● DESCRIPTION OF THE TASK
Output every line of the material exactly, omitting images.
======== DATA BLOCK
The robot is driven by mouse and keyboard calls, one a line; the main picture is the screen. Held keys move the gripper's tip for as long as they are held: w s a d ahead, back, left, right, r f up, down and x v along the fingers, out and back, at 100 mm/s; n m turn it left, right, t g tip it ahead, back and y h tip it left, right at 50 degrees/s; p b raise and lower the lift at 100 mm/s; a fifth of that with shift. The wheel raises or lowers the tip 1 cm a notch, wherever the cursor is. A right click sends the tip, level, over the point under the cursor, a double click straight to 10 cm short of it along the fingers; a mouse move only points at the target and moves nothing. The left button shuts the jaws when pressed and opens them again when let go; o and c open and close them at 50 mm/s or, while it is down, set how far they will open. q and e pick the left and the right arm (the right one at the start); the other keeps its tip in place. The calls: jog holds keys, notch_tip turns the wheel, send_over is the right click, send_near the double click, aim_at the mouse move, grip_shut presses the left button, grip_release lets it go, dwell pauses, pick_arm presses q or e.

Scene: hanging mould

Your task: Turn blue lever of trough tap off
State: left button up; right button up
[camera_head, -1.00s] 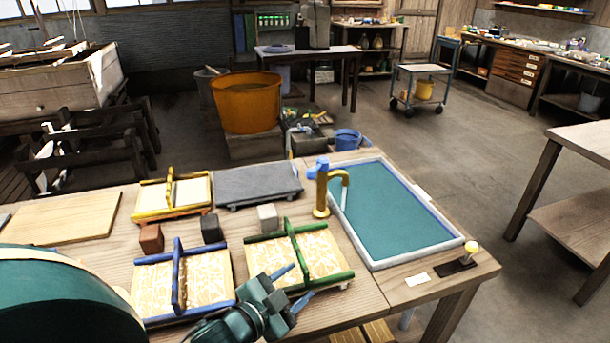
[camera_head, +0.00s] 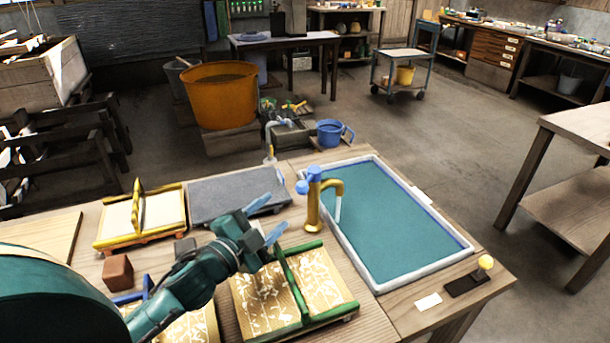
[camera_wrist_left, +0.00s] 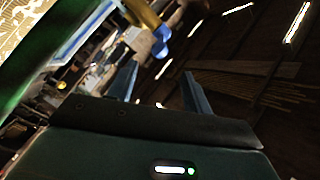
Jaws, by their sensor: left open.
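The trough tap (camera_head: 314,210) is a brass post with a hooked spout at the left edge of the trough (camera_head: 385,283). Its blue lever (camera_head: 303,187) sticks out to the left from the blue top. A pale streak, like running water, hangs below the spout. My left gripper (camera_head: 277,216) is open and empty, to the left of the tap and a little below the lever in the picture, apart from it. In the left wrist view the blue lever (camera_wrist_left: 160,46) shows beyond the open fingers. My right gripper is not in view.
A green-framed mould (camera_head: 318,272) lies below the gripper, and a grey slab (camera_head: 222,193) and yellow-framed mould (camera_head: 170,208) lie behind it. A small black stand with a yellow knob (camera_head: 485,263) sits at the table's right corner. The orange tub (camera_head: 222,95) stands beyond the table.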

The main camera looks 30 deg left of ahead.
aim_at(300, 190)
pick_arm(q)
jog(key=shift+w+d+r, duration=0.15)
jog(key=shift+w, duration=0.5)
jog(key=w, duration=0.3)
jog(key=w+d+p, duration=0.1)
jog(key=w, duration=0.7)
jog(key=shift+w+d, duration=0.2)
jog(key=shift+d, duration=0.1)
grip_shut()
================
● SOLUTION TO THIS TASK
The robot is driven by mouse and keyboard calls, one a line; the main picture is the screen. Held keys move the gripper's tip for as long as they are held: w s a d ahead, back, left, right, r f up, down and x v along the fingers, out and back, at 100 mm/s; n m turn it left, right, t g tip it ahead, back and y h tip it left, right at 50 degrees/s; p b raise and lower the lift at 100 mm/s; a fifth of that with shift. The wheel raises or lowers the tip 1 cm a notch, wherever the cursor is. A right click sends the tip, level, over the point under the cursor, a double click straight to 10 cm short of it along the fingers; a mouse move only points at the target and moves nothing. The left button shuts the jaws when pressed and opens them again when let go; o and c open and close them at 50 mm/s or, while it is down, set how far they will open. q and e pick the left and the right arm (the right one at the start); the other keeps its tip in place. The calls: jog holds keys, notch_tip turns the wheel, send_over is the right click, send_near the double click, aim_at the mouse move, grip_shut presses the left button, grip_release lets it go, dwell pauses, pick_arm presses q or e.

Scene: hanging mould

Your task: Turn blue lever of trough tap off
State: left button up; right button up
[camera_head, -1.00s] 
[camera_head, +0.00s] 
[camera_wrist_left, +0.00s] 
Jaws, by their sensor: left open.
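The trough tap (camera_head: 314,210) is a brass post with a hooked spout at the left edge of the trough (camera_head: 385,283). Its blue lever (camera_head: 303,187) sticks out to the left from the blue top. A pale streak, like running water, hangs below the spout. My left gripper (camera_head: 277,216) is open and empty, to the left of the tap and a little below the lever in the picture, apart from it. In the left wrist view the blue lever (camera_wrist_left: 160,46) shows beyond the open fingers. My right gripper is not in view.
A green-framed mould (camera_head: 318,272) lies below the gripper, and a grey slab (camera_head: 222,193) and yellow-framed mould (camera_head: 170,208) lie behind it. A small black stand with a yellow knob (camera_head: 485,263) sits at the table's right corner. The orange tub (camera_head: 222,95) stands beyond the table.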

The main camera looks 30 deg left of ahead.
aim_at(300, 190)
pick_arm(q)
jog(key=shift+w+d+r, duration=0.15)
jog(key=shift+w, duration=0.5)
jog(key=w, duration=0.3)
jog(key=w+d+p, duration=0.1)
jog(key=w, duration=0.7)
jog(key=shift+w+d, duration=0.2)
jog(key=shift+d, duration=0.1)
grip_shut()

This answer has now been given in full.